GIVEN ENTRIES
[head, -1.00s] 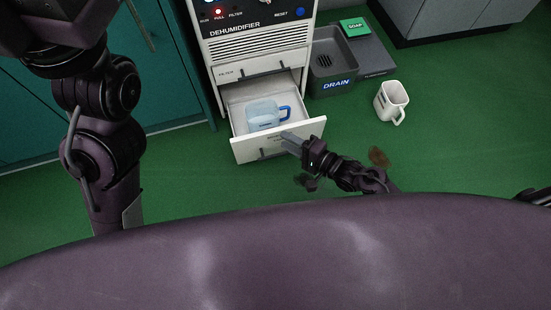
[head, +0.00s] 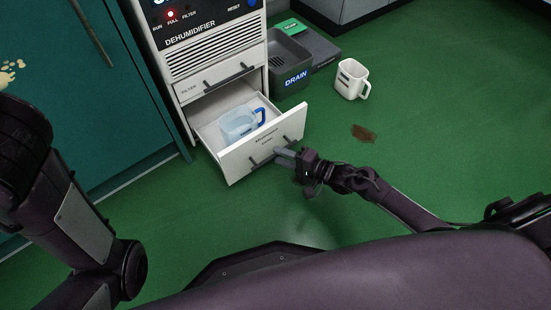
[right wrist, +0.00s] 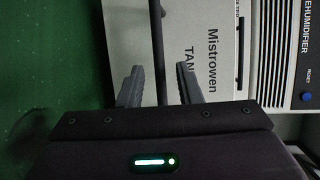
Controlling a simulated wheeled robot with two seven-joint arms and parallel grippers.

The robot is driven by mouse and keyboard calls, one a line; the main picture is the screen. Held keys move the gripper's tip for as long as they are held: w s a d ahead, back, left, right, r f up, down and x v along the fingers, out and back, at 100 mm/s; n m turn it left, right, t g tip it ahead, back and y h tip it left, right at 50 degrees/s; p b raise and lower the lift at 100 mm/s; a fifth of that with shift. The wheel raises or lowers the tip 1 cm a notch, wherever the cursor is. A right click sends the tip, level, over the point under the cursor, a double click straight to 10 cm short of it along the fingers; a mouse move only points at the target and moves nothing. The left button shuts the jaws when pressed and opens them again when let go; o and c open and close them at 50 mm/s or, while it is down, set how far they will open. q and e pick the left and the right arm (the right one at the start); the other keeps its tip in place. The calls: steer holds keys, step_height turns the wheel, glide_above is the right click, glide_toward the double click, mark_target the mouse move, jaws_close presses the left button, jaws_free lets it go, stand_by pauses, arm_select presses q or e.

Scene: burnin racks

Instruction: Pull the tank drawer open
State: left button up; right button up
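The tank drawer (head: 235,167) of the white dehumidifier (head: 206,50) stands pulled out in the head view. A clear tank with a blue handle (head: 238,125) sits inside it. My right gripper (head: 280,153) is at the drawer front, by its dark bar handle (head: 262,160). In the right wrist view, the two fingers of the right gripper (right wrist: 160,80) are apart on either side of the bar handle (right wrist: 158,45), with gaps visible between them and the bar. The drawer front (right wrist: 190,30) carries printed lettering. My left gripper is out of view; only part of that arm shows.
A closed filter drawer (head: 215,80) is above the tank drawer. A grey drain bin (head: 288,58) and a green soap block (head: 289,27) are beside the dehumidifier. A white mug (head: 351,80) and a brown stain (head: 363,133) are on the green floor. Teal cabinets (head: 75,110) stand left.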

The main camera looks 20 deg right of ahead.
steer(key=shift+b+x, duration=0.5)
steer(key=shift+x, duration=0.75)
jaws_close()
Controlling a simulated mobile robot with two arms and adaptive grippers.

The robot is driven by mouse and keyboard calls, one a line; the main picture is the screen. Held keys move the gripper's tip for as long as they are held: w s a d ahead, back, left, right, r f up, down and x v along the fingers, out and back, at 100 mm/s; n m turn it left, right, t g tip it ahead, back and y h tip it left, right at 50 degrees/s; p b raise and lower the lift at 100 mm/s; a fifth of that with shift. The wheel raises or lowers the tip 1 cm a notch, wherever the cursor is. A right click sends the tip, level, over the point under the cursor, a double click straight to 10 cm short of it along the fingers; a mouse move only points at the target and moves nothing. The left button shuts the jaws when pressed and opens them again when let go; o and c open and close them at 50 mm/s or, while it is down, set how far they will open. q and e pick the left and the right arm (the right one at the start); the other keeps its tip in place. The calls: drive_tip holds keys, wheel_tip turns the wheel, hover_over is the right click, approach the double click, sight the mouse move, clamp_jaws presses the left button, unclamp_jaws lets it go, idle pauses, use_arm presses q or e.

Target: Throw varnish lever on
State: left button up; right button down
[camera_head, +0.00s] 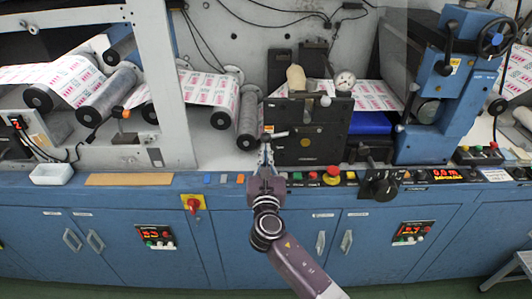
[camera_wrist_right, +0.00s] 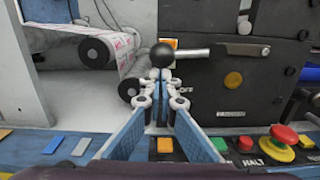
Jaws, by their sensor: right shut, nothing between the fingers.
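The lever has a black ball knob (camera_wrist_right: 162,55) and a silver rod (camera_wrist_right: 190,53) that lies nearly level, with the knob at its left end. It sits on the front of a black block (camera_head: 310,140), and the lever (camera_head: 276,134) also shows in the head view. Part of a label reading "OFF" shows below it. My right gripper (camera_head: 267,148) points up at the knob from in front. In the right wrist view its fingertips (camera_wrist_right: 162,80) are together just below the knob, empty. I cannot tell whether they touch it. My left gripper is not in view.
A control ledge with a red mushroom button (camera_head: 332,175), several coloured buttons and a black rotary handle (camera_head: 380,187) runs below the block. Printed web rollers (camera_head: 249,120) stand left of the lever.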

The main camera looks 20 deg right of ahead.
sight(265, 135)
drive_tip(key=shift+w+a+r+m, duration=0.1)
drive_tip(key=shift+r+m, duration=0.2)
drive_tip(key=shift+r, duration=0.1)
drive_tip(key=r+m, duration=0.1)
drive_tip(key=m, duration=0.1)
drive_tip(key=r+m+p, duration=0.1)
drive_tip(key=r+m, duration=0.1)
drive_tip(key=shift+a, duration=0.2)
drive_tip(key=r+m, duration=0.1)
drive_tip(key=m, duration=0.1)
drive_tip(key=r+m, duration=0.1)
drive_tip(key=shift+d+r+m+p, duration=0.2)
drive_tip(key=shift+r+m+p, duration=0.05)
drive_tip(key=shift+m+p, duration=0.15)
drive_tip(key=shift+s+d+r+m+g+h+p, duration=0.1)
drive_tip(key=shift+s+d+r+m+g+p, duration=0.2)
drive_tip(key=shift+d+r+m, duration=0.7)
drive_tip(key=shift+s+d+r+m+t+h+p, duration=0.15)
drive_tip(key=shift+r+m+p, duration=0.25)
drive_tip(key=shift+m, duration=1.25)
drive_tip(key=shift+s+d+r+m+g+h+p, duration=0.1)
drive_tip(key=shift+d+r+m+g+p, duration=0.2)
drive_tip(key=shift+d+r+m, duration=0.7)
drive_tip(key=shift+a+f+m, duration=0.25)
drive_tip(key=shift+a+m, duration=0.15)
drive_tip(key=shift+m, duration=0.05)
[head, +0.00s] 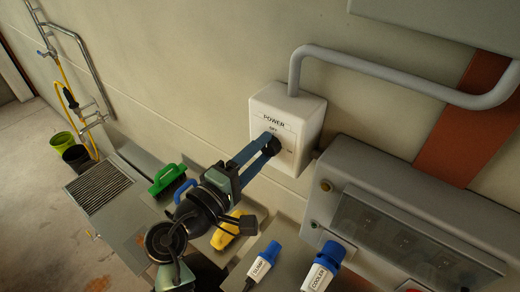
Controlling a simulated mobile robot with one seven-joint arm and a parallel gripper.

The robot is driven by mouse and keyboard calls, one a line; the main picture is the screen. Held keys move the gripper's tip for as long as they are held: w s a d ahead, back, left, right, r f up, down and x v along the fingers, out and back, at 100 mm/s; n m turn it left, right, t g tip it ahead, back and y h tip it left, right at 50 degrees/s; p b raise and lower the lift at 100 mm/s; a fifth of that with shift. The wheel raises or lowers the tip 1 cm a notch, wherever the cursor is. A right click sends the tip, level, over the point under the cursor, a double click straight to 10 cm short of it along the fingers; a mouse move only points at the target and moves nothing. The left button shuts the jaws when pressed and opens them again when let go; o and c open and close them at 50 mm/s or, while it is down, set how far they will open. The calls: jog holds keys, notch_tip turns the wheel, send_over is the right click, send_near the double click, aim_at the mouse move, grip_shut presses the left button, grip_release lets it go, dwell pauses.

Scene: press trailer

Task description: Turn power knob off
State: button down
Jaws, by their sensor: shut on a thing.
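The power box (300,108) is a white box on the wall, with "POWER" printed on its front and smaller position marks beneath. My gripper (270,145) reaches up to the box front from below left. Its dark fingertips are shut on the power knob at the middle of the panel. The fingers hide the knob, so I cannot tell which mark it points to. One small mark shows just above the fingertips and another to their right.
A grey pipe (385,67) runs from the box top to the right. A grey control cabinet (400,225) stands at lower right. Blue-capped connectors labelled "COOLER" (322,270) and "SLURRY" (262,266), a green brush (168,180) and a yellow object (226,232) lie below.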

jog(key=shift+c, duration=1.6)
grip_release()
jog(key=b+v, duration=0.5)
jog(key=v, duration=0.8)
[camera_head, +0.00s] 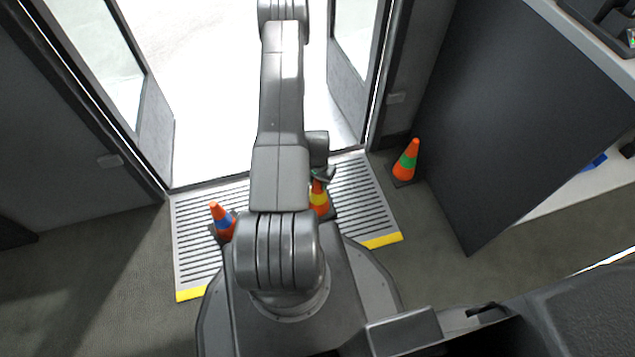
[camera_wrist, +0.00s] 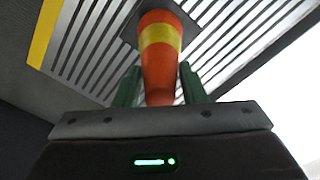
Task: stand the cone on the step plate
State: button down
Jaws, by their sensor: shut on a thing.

AIM
Search the lines above for the string "parallel" and copy each line that has it.

THE REPLY
Controlling a simulated wheeled robot with two seven-joint arms and parallel grippers.
Controlling a simulated mobile robot with one seven-joint arm and a parallel gripper.

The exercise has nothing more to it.